Appellant argues that N.J.A.C. 19:41-9.4(f) is beyond the power of the Commission as the Legislature intended that all operating expenses come from the Casino Control Fund. The fund was created under the provisions of N.J.S.A. 5:12-143 which provides:

a. There is hereby created and established in the Department of the Treasury a separate special account to be known as the "Casino Control Fund," into which shall be deposited all license fee revenues imposed by sections 139, 140, 141, and 142 of this act.

b. Moneys in the Casino Control Fund shall be apportioned, notwithstanding the provisions of P.L. 1976, c. 67 (C. 52:9H-5 et seq.), exclusively for the operating expenses of the commission and the division.

It is appellant's contention that the fees collected under N.J.S.A. 5:12-139 through -142 must be applied towards operating expenses and therefore the Commission's attempt via the regulation to saddle the casinos with any shortfall in revenue fees is unauthorized.

We reject appellant's argument. N.J.S.A. 5:12-143 provides no more than that the license fees be deposited in the Casino Control Fund and that the Fund's proceeds be used exclusively for operating expenses. It does not prohibit the Commission from recovering its expenses from other sources such as the year-end assessment in question.

Appellant concedes that the Casino Control Act, N.J.S.A. 5:12-1 et seq., contemplates that the Casino Control Commission and the Division of Gaming Enforcement are to be self-supporting. We have found no basis for disturbing the Commission's decision that the cost of licensing cannot be wholly recovered from licensees and that the casinos should share the burden of the excess. Therefore the assessment procedure set forth in N.J.A.C. 19:41-9.4(f) is not only consistent with the Act but necessary for its implementation. It will not be set aside.

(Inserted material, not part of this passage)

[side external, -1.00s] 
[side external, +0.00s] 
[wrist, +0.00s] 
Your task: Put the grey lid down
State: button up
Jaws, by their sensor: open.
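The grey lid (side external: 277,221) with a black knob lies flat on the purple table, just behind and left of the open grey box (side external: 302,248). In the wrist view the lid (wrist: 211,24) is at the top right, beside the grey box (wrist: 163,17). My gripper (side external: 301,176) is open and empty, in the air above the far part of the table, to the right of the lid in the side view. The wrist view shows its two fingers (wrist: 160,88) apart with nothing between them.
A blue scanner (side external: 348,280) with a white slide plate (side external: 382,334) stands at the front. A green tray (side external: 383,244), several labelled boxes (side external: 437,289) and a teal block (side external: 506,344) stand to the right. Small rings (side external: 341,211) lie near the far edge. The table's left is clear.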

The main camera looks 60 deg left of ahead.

The Casino Control Commission shall hold all necessary hearings pursuant to N.J.A.C. 19:42-8.1 to determine the reasonable amount to be charged for work permit fees. The amount set shall be based upon and not exceed the reasonable estimated aggregate cost of processing, monitoring and administering

[203 NJSuper Page 241]

the work permits. While we have found the regulation requiring a $50 work permit fee may not stand, we stop short of ordering that any amounts improperly raised be returned. We have no reason to believe at this time that the Commission will end its year on June 30th without a shortfall. If we were to order a refund on the work permit fee excess-charge it would increase the shortfall and the casinos would be assessed the additional shortfall under the provisions of N.J.A.C. 19:41-9.4(f). Although the assessment under the shortfall assessment regulation might, in the case of a particular casino, result in different charges depending on the length of time it was open during the year, the number of employees it had employed and the like, no individual casino has sought relief alleging a particular hardship because of the application of the work permit regulation. Therefore we hold that the appropriate relief to be granted to the appellant, Atlantic City Casino Hotel Association, is for us to direct that the Casino Control Commission establish proper work permit fees forthwith.

We affirm all of the challenged regulations except N.J.A.C. 19:41-9.5 and we remand for appropriate hearings and establishment of a proper fee with respect to that regulation. We do not retain jurisdiction.